Sin embargo, me niego a aceptar que esto sea así. Y me aferro, como a un clavo ardiendo, a mis propias dudas, a la absoluta falta de certezas, a las firmes convicciones de no tener nada claro y que me empujan a gritar ¡No! y, en definitiva, a pensar, a creer y a cuestionar lo que me da la gana. Y contemplo con espanto la liturgia que cada año, por estas fechas, se celebra en torno al sufrimiento y a aceptar con bovina resignación que todo acaba aquí o, en el mejor de los casos, en un lugar, sin tiempo ni espacio, en el que se supone que dejas atrás el dolor para encontrar la dicha eterna.

Hace un montón de años creo haber leído en un cuento de Borges una frase que me dejó una impresión indeleble. He olvidado el título del relato, de ahí que la cita sea inexacta, como tratar de leer el firmamento en la engañosa poesía de los astros, cuando se sabe que un gran número de ellos son solo el destello moribundo de un espectro en la la larga noche del cosmos. El narrador decía algo parecido a que dos son las ficciones que han traído de cabeza al ser humano desde que adquirió consciencia de sí mismo: la búsqueda de un gran tesoro oculto en un enclave remoto y la salvaje y cruel crucifixión de un judío, en la antigua capital de la provincia romana de Judea, que aceptó su brutal sacrificio para redimir al resto de la humanidad.

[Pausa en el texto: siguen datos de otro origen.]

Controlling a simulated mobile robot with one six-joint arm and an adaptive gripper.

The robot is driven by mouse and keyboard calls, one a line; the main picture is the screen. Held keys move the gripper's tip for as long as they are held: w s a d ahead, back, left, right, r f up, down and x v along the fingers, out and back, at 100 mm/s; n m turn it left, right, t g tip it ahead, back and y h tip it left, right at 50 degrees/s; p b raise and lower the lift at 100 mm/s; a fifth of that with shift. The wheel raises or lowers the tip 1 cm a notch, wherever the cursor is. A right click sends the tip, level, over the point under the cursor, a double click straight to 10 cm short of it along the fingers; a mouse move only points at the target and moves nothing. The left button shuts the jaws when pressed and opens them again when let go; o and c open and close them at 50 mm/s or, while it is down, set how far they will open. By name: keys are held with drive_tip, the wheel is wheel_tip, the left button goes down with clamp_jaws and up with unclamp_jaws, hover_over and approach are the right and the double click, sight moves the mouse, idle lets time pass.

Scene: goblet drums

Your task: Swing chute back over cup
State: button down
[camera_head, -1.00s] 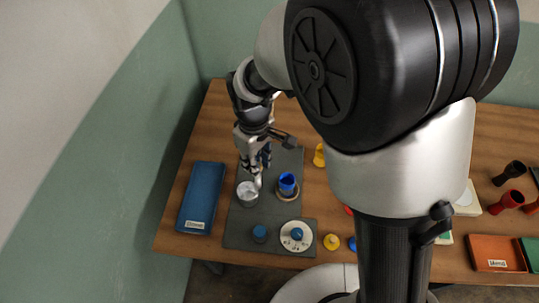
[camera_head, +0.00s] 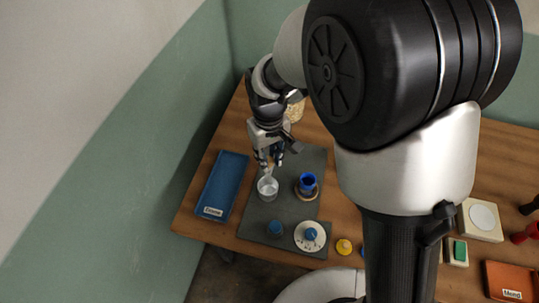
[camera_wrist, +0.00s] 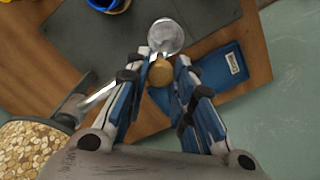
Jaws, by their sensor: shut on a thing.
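The silver cup (camera_head: 267,188) stands on the dark grey mat, left of the blue cup; it also shows in the wrist view (camera_wrist: 166,36). The metal chute (camera_wrist: 100,96) runs from the container of golden pieces towards the silver cup, partly hidden by a finger. My gripper (camera_head: 268,164) is low, just behind and above the silver cup. In the wrist view my gripper (camera_wrist: 163,66) is shut on a round tan knob (camera_wrist: 160,73). I cannot tell whether the chute's end lies exactly over the cup's mouth.
The blue cup (camera_head: 308,181) sits on a round coaster. A blue tray (camera_head: 221,186) lies left. The container of golden pieces (camera_wrist: 30,147) stands close to my gripper.

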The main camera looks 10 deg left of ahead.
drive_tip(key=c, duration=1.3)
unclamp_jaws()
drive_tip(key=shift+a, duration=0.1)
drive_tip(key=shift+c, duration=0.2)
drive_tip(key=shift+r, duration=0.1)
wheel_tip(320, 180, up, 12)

Alejados de Dios (si es que tal entidad existe) y cada vez más de sus propios semejantes, los hombres y las mujeres se hallan inmersos, felices e ignorantes, en pleno proceso de infantilización, autocomplacencia y desarraigo emocional: rendidos, entregados, aborregados y conformistas con el credo globalitario que aceptan con la mesiánica infalibilidad de una cruzada (pese a que esta incube en su seno una siniestra colección de mentiras: del apocalipsis climático a la superpoblación o la quimérica rentabilidad de las energías alternativas); lo que, en el fondo, significa no ya comulgar con ruedas de molino sino aceptar tu condición de mero figurante y espectador de un destino que otros, otras y otres ha preparado en exclusiva para ti.

Aunque recuerda, ahora y siempre, que eres tú y sólo tú quien tiene la última palabra.